TIMIKA, Papuadaily — Bupati Mimika Johannes Rettob menegaskan bahwa penamaan dua wilayah yang akan dimekarkan, yakni Distrik Mimika Gunung dan Mimika Utara, masih bersifat sementara dan belum menjadi keputusan resmi pemerintah daerah.
Pernyataan tersebut disampaikan Bupati John seusai bertatap muka dengan perwakilan masyarakat dari empat suku besar—Moni, Mee, Amungme, dan Kamoro—di kawasan perbatasan Jalan Trans Timika–Wagete, Kamis (30/10/2025).
“Penamaan wilayah harus sesuai aturan pemerintah dan memperhatikan sejarah, adat, serta kesepakatan masyarakat adat yang mendiami daerah tersebut,” kata Bupati John.
Menurut Bupati, setiap usulan pembentukan maupun penamaan wilayah baru di Kabupaten Mimika wajib mengikuti ketentuan hukum yang berlaku serta mempertimbangkan nilai-nilai budaya dan kearifan lokal masyarakat setempat.
Ia menjelaskan, pemerintah daerah berpedoman pada Peraturan Pemerintah (PP) Nomor 17 Tahun 2018 tentang Kecamatan, yang mengatur tata cara pembentukan dan penataan wilayah kecamatan—atau distrik di Papua.
Dalam aturan itu disebutkan bahwa penamaan wilayah baru dapat menggunakan nama salah satu wilayah yang digabung, atau nama baru hasil musyawarah masyarakat setempat.
Selain itu, penetapan nama wilayah juga mengacu pada Keputusan Menteri Dalam Negeri (Kepmendagri) Nomor 900.1.15.5-3406 Tahun 2024 tentang penetapan dan penamaan desa atau kampung serta kode wilayah administrasi.
“Semua penetapan harus melalui mekanisme resmi, yaitu peraturan daerah atau peraturan bupati. Kami tidak bisa asal menamai wilayah tanpa kajian hukum, karena nama itu akan masuk ke dalam sistem nasional,” tegasnya.
Lebih lanjut, John menyinggung bahwa rencana pemekaran distrik dan kampung di wilayah PT PAL merupakan bagian dari aspirasi masyarakat sejak 2015. Aspirasi ini, menurutnya, berangkat dari meningkatnya jumlah penduduk dan kebutuhan pelayanan dasar di bidang infrastruktur, pendidikan, ekonomi, kesehatan, serta sosial.
“Yang paling penting, pemerintah harus hadir menjawab aspirasi masyarakat yang sudah diperjuangkan bertahun-tahun. Ini demi kemajuan daerah dan sejalan dengan visi dan misi Bupati dan Wakil Bupati, yaitu membangun dari kampung ke kota,” ujarnya.
Bupati Mimika juga menekankan pentingnya melibatkan masyarakat adat dan tokoh lokal dalam setiap proses penamaan wilayah baru.
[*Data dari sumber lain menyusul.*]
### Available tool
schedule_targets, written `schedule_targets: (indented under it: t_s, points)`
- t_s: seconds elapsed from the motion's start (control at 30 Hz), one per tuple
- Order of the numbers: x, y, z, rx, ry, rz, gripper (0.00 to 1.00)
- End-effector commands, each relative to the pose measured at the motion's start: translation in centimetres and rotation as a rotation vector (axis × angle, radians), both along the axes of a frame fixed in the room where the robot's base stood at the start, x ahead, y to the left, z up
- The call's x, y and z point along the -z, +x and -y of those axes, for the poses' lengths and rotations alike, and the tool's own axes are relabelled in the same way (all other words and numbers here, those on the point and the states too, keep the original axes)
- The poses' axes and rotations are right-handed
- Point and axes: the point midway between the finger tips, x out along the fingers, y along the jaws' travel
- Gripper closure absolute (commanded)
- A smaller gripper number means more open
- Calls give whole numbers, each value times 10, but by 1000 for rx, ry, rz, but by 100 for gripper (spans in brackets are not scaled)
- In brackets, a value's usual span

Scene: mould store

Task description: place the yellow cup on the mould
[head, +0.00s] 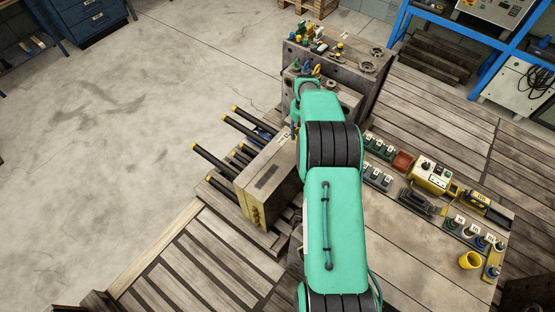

Menurutnya, nama yang diambil dari bahasa dan sejarah adat tidak hanya memperkuat identitas masyarakat, tetapi juga menjadi simbol penghormatan terhadap leluhur dan kebersamaan.
“Kita harus menghormati sejarah dan identitas masyarakat setempat. Jangan sampai nama wilayah justru menimbulkan perbedaan pandangan. Pemerintah akan memfasilitasi musyawarah agar semua pihak sepakat,” tutur John.
Saat ini, Pemerintah Kabupaten Mimika tengah melakukan kajian penataan wilayah perbatasan serta evaluasi usulan pemekaran distrik. Kajian tersebut diharapkan dapat menghasilkan keputusan yang adil, tertib administrasi, serta tetap menghormati nilai-nilai kearifan lokal masyarakat Mimika.